Эти неумные поиски поддержки не могли удержать на плаву разваливающееся министерство оккупированных восточных территорий. Бройтигам, подвергшийся нападкам со стороны СС – среди всего прочего, и за свою позицию по национальному вопросу, – оставил министерство Розенберга. Затем пришла очередь Бергера. Он покинул министерство в январе 1945 г. после серии резких обменов претензиями с Розенбергом, который потребовал от него безраздельной «лояльности» и настаивал на том, чтобы ССХА держалось подальше от восточной политики. Оставив министерство, Бергер мог игнорировать подобные требования. И действительно, действуя через отдел IYD 4-го управления РСХА (гестапо), войска СС и другие службы СС, Бергер теперь воображал себя арбитром восточных дел. А венцом всех унижений Розенберга должно было стать начало краткого доклада Бергера Гиммлеру: «Тема: Имперское министерство более не оккупированных восточных территорий».

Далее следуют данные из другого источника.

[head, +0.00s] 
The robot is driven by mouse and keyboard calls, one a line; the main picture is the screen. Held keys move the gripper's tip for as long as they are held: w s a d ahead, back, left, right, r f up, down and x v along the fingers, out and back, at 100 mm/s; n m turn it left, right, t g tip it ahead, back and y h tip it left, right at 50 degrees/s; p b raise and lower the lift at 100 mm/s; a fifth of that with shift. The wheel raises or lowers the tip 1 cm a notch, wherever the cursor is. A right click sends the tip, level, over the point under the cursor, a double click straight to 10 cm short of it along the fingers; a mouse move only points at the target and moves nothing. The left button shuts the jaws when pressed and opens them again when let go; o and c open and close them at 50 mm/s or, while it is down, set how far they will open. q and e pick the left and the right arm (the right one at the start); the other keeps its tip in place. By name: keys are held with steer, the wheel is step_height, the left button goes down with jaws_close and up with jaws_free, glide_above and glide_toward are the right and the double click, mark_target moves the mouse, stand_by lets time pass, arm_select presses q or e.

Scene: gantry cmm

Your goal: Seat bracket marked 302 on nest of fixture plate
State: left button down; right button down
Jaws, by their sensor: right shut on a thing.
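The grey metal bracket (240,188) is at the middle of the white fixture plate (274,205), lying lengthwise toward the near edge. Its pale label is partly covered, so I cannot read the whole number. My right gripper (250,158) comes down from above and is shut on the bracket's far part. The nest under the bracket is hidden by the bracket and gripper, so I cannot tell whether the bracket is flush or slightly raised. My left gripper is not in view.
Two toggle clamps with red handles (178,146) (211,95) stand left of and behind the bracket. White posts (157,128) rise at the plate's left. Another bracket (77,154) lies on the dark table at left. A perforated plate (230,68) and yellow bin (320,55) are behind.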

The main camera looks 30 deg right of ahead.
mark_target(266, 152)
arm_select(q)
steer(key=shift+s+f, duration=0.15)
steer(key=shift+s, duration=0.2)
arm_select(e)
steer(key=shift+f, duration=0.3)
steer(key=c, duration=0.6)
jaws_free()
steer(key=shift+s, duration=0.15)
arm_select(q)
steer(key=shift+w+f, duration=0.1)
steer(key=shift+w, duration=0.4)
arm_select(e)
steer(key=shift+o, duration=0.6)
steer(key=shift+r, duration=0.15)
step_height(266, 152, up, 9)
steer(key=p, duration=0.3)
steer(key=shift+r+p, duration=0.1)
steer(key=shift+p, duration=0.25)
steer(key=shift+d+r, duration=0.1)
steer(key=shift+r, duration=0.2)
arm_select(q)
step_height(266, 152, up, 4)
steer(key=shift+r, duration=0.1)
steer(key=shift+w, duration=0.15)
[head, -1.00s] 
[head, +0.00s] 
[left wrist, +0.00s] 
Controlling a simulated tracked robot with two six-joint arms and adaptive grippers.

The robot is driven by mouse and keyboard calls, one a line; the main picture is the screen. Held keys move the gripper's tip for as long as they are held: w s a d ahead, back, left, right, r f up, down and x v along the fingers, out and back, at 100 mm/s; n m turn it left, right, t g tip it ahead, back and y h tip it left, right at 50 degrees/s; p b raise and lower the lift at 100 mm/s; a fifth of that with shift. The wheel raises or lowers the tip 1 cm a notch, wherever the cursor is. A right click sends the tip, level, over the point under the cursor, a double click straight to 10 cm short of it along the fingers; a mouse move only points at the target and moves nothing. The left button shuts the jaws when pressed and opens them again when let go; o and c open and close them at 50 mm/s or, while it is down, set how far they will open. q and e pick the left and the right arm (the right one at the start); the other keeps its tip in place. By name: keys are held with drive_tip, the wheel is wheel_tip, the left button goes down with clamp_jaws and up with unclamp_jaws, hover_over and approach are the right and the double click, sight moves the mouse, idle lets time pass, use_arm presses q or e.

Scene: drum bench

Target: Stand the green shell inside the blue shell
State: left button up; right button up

В то же время Розенберга стимулировало собственное эго, которое отказывалось признавать поражение, а также подстегивали его немецкие подчиненные, не желавшие бросать свои интриги, и его же политиканы с Востока, которые отказывались быть марионетками. Рейхсминистру следовало приложить некоторые усилия, дабы драматизировать свой конфликт с поддерживаемым СС движением Власова и хотя бы попытаться восстановить баланс. Все более безрассудный в своих обвинениях и злясь из-за растаскивания последних остатков своей призрачной «империи», Розенберг открыто обвинил Власова в подрывной деятельности и, в частности, в том, что он «подготавливает великорусскую диктатуру при помощи неизвестных подставных лиц», выдающих себя за представителей других национальностей СССР. Если КОНР настаивал на том, что борьба против сталинизма должна вестись под единым руководством, то «комитет Власова не придает значения тому факту, что такое единство может быть обеспечено только посредством германского командования». Разнообразные усилия КОНР по созданию национальных секций и по «вторжению» в такие сферы, как социальная и молодежная политика, которые министерство Розенберга считало своей прерогативой, являлись для Розенберга настоящей «преднамеренной провокацией» со стороны Власова. Ранее в споре с Бергером Розенберг подверг критике «три требования» Власова по «остарбайтерам»: равный статус, ликвидацию «восточных» опознавательных знаков и свободу передвижения. «Разумеется, – добавлял Розенберг, – эти требования были отклонены».
На своем последнем серьезном совещании с Бергером Розенберг обвинил СС в санкционировании фатального курса, за который он отказался нести всяческую ответственность. «Власов, вместо того чтобы использоваться в целях внешней пропаганды, фактически ничего не делает, кроме как создает на германской земле организации, имеющие своей целью создание великорусской державы». СС не показывали ему проект «Пражского манифеста» до самого его утверждения. Он так и не смог раздобыть копию протокола встречи Гиммлера с Власовым в сентябре 1944 г. Гитлер, наивно и ошибочно добавлял Розенберг, наверняка запретил бы весь этот власовский абсурд, если бы только кто-нибудь сказал ему об этом: он, Розенберг, больше не мог пробиться к фюреру – ни лично, ни посредством письма. А раз никто не поставил фюрера в известность, добавлял рейхсминистр (в тот момент, когда союзные войска уже находились на немецкой земле), то «в течение ближайших тридцати лет после победы Германии нашим детям придется столкнуться с централизованной Россией» и воцарением Власова в качестве великорусского правителя – и это только потому, что «некоторые ведомства (т. е. С С) не разбирались в ходе развития событий».
Но кто еще слушал Розенберга? Не способному порвать с целями нацизма, о которых он по-прежнему заявлял как о своем личном деле, не обладавшему достаточной отвагой, чтобы добиться окончательного решения проблемы, Розенбергу оставалось только идти до конца. У него не было другого выбора.
Между армией и СС
В оставшиеся месяцы войны вопрос о политической войне уже не был центральным в восточной политике. Теперь внимание переключилось на две самостоятельные темы: войска и пропаганда. В обоих случаях ключевым вопросом являлся национальный. Решение, к которому стремились и армия, и СС, состояло в одновременной поддержке двух взаимоисключающих доктрин и их выразителей – федералистов и сепаратистов. Это принципиальное сходство в тактиках армии и СС, в обоих случаях чисто прагматическое, не смягчило других противоречий между ними. Напротив, последний этап войны стал свидетелем кульминации игры в кошки-мышки, которую начал Гиммлер.